Create a data support main server

Dependencies

Tinyproxy
  1. Update the allowed IP addresses in the pillar/tinyproxy.sls file.

  2. Deploy the docs service, when ready.

Replica, if applicable
  1. Update the allowed IP addresses and hostname in the pillar/kingfisher_replica.sls file.

  2. Deploy the kingfisher-replica service, when ready.

Dependents

  1. Notify RBC Group of the new domain name for the new PostgreSQL server.

Update Salt configuration and halt jobs

  1. Check that docker.uid in the server’s Pillar file matches the entry in the /etc/passwd file for the docker.user (deployer).

  2. Change cron.present to cron.absent in the salt/pelican/backend/init.sls file.

  3. Comment out the postgres.backup section of the Pillar file.

  4. Deploy the old server and the new server.

  5. On the old server:

    1. Delete the /etc/cron.d/postgres_backups file.

    2. docker compose down all containers.

  6. Check that no crawls are running at https://collect.kingfisher.open-contracting.org/jobs.

    If a crawl is running, job owners can cancel jobs.

  7. Check that no messages are enqueued at https://rabbitmq.kingfisher.open-contracting.org.

    If a job is running in Kingfisher Process, job owners can cancel jobs.

Docker apps

  1. Run migrations for Docker apps as the deployer user:

    su - deployer
    
    cd /data/deploy/kingfisher-process/
    docker compose run --rm --name django-migrate cron python manage.py migrate
    
    cd /data/deploy/pelican-frontend/
    docker compose run --rm --name django-migrate web python manage.py migrate
    
  2. Pull new images and start new containers for each Docker app.

Kingfisher Collect

Once DNS has propagated, Update spiders in Kingfisher Collect.

Copy incremental data

  1. SSH into the new server as the incremental user:

    1. Generate an SSH key pair:

      ssh-keygen -t rsa -b 4096 -C "incremental"
      
    2. Get the public SSH key:

      cat ~/.ssh/id_rsa.pub
      
  2. Add the public SSH key to the ssh.incremental list in the pillar/kingfisher_main.sls file:

    ssh:
      incremental:
        - ssh-rsa AAAB3N...
    
  3. Change cron.present to cron.absent in the salt/kingfisher/collect/incremental.sls file.

  4. Deploy the old server and the new server.

  5. SSH into the old server as the incremental user:

    1. Stop any processes started by the cron jobs.

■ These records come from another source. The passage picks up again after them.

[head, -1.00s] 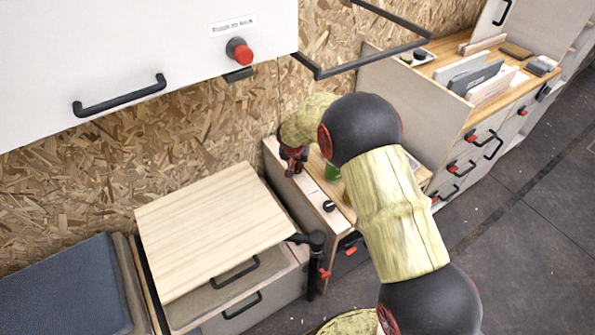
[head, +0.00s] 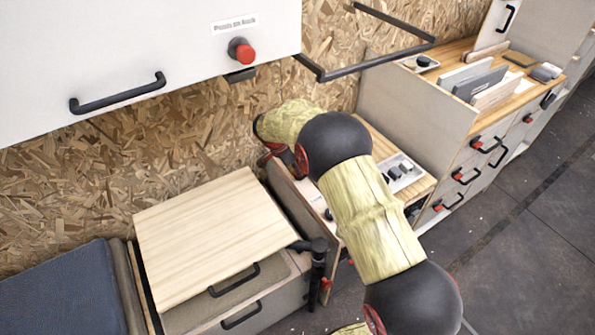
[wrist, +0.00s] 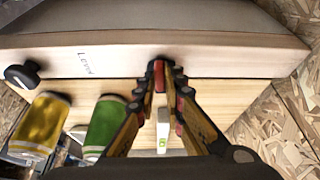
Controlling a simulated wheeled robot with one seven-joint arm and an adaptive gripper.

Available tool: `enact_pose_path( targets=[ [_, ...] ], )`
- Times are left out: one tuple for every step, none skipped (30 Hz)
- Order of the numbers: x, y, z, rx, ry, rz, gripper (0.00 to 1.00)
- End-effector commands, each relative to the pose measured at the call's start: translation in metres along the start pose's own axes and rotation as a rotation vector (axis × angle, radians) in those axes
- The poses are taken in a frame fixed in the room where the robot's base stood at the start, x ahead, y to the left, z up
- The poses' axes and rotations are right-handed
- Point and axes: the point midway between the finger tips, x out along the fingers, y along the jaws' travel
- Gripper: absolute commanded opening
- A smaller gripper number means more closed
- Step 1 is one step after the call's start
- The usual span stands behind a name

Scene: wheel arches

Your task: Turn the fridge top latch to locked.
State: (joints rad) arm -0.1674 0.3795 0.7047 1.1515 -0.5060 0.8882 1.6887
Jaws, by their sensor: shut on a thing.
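In the wrist view my gripper (wrist: 160,74) is shut at the pale front strip of the low cabinet top, with its fingertips together around a small dark piece (wrist: 158,62). This piece appears to be the fridge top latch; the fingers cover most of it, so its turn angle cannot be told. The strip (wrist: 115,60) carries a short printed word left of the fingers. In the head view the cabinet (head: 312,196) stands against the chipboard wall, and my arm hides most of the gripper and the latch.
A black knob (wrist: 22,74) sits on the strip at left. A wood-topped unit (head: 205,235) is left of the cabinet. A white overhead cupboard (head: 140,50) hangs above.

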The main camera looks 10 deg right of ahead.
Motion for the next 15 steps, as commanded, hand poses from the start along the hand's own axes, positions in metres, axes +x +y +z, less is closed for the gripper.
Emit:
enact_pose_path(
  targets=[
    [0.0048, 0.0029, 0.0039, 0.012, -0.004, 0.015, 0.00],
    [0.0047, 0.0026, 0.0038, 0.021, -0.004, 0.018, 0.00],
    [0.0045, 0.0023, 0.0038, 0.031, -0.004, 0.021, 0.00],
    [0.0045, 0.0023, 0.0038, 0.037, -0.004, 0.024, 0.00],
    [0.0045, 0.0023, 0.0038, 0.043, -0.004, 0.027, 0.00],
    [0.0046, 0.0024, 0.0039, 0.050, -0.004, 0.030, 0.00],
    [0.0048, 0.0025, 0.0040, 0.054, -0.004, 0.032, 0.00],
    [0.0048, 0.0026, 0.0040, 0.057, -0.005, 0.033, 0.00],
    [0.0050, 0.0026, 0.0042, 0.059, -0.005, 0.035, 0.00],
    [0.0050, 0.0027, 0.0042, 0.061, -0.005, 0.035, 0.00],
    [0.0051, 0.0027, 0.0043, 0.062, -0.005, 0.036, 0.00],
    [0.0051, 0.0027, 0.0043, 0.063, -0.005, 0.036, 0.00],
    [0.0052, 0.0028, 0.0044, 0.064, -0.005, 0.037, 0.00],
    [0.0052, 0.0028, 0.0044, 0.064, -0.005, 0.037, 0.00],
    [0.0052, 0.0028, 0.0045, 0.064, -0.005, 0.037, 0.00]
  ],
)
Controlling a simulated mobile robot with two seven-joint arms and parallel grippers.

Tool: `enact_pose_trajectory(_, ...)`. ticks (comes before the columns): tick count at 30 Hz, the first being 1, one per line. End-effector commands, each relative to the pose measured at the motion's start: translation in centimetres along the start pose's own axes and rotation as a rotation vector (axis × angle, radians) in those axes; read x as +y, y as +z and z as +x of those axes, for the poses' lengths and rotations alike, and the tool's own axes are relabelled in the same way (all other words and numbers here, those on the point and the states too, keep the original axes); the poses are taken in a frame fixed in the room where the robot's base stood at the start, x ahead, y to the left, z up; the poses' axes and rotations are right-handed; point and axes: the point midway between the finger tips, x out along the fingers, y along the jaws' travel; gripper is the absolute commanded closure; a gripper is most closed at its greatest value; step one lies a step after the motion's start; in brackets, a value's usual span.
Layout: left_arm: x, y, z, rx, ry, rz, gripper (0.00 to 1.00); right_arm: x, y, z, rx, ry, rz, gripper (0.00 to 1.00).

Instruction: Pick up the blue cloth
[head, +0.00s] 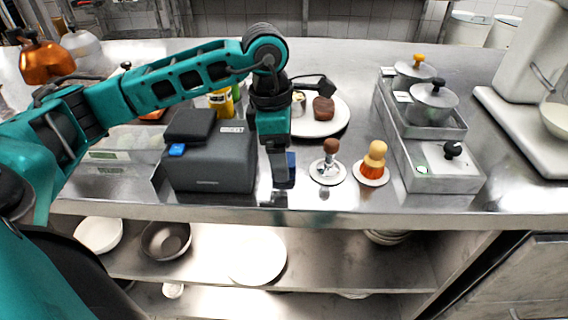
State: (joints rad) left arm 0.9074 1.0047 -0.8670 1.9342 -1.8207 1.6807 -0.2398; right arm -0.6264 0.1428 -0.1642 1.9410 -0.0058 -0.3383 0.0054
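A dark blue piece, which looks like the blue cloth (291,168), shows just right of my left gripper's fingers near the counter's front edge. Most of it is hidden behind the gripper. My left gripper (280,182) points down beside the grey printer-like box. Its fingers overlap the blue piece in the picture. I cannot tell whether they are open or shut, or whether they touch the cloth. My right gripper is not in view.
A grey box (212,160) stands left of the gripper. A white plate (337,125) with food lies behind it. Two small saucers with a brown-topped stamper (329,160) and an orange-yellow bottle (374,160) stand right. Metal pots (432,103) stand farther right.

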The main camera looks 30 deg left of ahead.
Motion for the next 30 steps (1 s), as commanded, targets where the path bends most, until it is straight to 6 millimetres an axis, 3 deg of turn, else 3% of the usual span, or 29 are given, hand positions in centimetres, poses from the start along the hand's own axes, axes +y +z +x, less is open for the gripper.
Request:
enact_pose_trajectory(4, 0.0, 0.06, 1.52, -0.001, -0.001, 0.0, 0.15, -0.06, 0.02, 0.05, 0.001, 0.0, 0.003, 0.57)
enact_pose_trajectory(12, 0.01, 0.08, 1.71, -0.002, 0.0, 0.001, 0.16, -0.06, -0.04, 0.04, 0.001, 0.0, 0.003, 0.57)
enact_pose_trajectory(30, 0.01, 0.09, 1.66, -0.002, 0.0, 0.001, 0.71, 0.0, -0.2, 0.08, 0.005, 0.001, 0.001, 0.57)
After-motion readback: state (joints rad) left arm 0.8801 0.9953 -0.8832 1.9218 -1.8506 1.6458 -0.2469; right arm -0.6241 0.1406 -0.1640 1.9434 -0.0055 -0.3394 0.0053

    2. Dump the kingfisher_collect database:

      pg_dump -U kingfisher_collect -h localhost -f kingfisher_collect.sql kingfisher_collect
      
  6. SSH into the new server as the incremental user.

    1. Copy the database dump from the old server. For example:

      rsync -avz incremental@ocp04.open-contracting.org:~/kingfisher_collect.sql .
      
    2. Load the database dump:

      psql -U kingfisher_collect -h localhost -f kingfisher_collect.sql kingfisher_collect
      
    3. Copy the data directory from the old server. For example:

      rsync -avz incremental@ocp04.open-contracting.org:/home/incremental/data/ /home/incremental/data/
      
    4. Copy the logs directory from the old server. For example:

      rsync -avz incremental@ocp04.open-contracting.org:/home/incremental/logs/ /home/incremental/logs/
      
  7. Remove the public SSH key from the ssh.incremental list in the pillar/kingfisher_main.sls file.

  8. Change cron.absent to cron.present in the salt/kingfisher/collect/incremental.sls file.

  9. Deploy the new server.

Pelican backend

The initial migrations for Pelican backend, which create the exchange_rates table, are run by Salt.

  1. Connect to the old server, and dump the exchange_rates table:

    sudo -i -u postgres psql -c '\copy exchange_rates (valid_on, rates, created, modified) to stdout' pelican_backend > exchange_rates.csv
    
  2. Copy the database dump to your local machine. For example:

    rsync -avz root@ocp13.open-contracting.org:~/exchange_rates.csv .
    
  3. Copy the database dump to the new server. For example:

    rsync -avz exchange_rates.sql root@ocp23.open-contracting.org:~/
    
  4. Populate the exchange_rates table:

    psql -U pelican_backend -h localhost -c "\copy exchange_rates (valid_on, rates, created, modified) from 'exchange_rates.csv';" pelican_backend
    

Restore Salt configuration and start jobs

  1. Change cron.absent to cron.present in the salt/pelican/backend/init.sls file.

  2. Uncomment the postgres.backup section of the Pillar file.

  3. Deploy the new server.

Create a data support replica server

  1. Update postgres.replica_ipv4 (and postgres.replica_ipv6, if applicable) in the pillar/kingfisher_main.sls file.